Le projet européen dévoyé
La création d’une citoyenneté européenne inédite combinée à celle d’une identité collective rénovée, et d’une fierté « patriotique » étendue à la dimension d’une « famille » de pays longtemps rivaux ou ennemis, représentait une entreprise dont le caractère exaltant aurait pu indéniablement redonner à la démocratie un souffle perdu au fil des années.
En cas du succès, certes difficile, il y aurait eu de quoi revigorer l’attachement à la démocratie, de quoi, en tout cas, le détacher de son caractère trop restrictif avec les avantages de l’Etat providence.
A l’origine, l’entreprise de l’unification de l’Europe, ne visait aucunement à renforcer un Etat social déjà installé dans ses diverses modalités nationales.

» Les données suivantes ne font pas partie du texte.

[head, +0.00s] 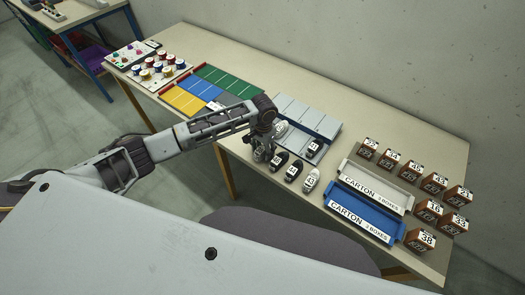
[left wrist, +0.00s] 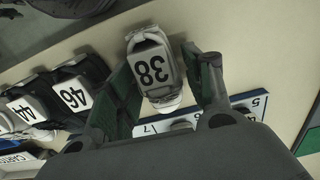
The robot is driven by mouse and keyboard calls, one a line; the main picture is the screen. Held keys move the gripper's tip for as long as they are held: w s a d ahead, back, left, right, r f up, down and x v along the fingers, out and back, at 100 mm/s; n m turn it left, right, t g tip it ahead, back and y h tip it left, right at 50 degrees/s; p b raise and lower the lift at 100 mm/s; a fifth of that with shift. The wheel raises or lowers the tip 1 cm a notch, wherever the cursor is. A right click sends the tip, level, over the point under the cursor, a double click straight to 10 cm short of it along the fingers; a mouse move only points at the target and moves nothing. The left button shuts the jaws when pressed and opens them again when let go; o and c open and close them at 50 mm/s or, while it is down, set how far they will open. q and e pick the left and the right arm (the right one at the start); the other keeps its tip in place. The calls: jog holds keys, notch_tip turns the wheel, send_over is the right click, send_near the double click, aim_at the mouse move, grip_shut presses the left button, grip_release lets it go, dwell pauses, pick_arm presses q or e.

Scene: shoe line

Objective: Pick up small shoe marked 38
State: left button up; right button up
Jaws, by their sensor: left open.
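The small shoe marked 38 (left wrist: 152,68) shows in the left wrist view, pale with a white number plate. My left gripper (left wrist: 168,88) is open, with one dark green-padded finger on each side of the shoe. No firm contact can be made out. In the head view the left gripper (head: 261,150) is low at the table's front edge, at the left end of a row of shoes, and it hides most of shoe 38. My right gripper is not in view.
Shoe 46 (left wrist: 72,93) and shoe 44 (left wrist: 28,108) lie close beside in the left wrist view. A grey sectioned tray (head: 302,112) stands behind. White (head: 348,172) and blue (head: 331,202) carton trays and several numbered brown boxes (head: 428,210) are to the right.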

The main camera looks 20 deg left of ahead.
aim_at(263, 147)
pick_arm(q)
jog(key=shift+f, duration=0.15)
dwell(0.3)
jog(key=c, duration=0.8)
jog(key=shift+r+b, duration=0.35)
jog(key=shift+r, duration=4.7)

Et, si elle s’était présentée d’emblée, de fonder un grand marché économique, cet objectif avait été présenté, au début, moins comme une fin en soi, que comme le moyen de susciter entre des nations voisines une interdépendance et des intérêts partagés destinés à appuyer le processus de leur rapprochement.
Au cours des années 50, la finalité demeurait par priorité politique, et même si elle était aussi militaire, face à la puissance soviétique, elle offrait l’occasion exceptionnelle de replacer la démocratie citoyenne au premier plan, dans un espace agrandi vis-à-vis d’un peuple rajeuni. Il n’était pas inconcevable de tenter de régénérer la démocratie fatiguée en la transposant du domaine de l’Etat nation à celui d’une nation Etat respectant les particularismes et les legs historiques toujours frais dans les mémoires, tout en ambitionnant aussi de leur superposer un orgueil collectif sans précédent dans le monde.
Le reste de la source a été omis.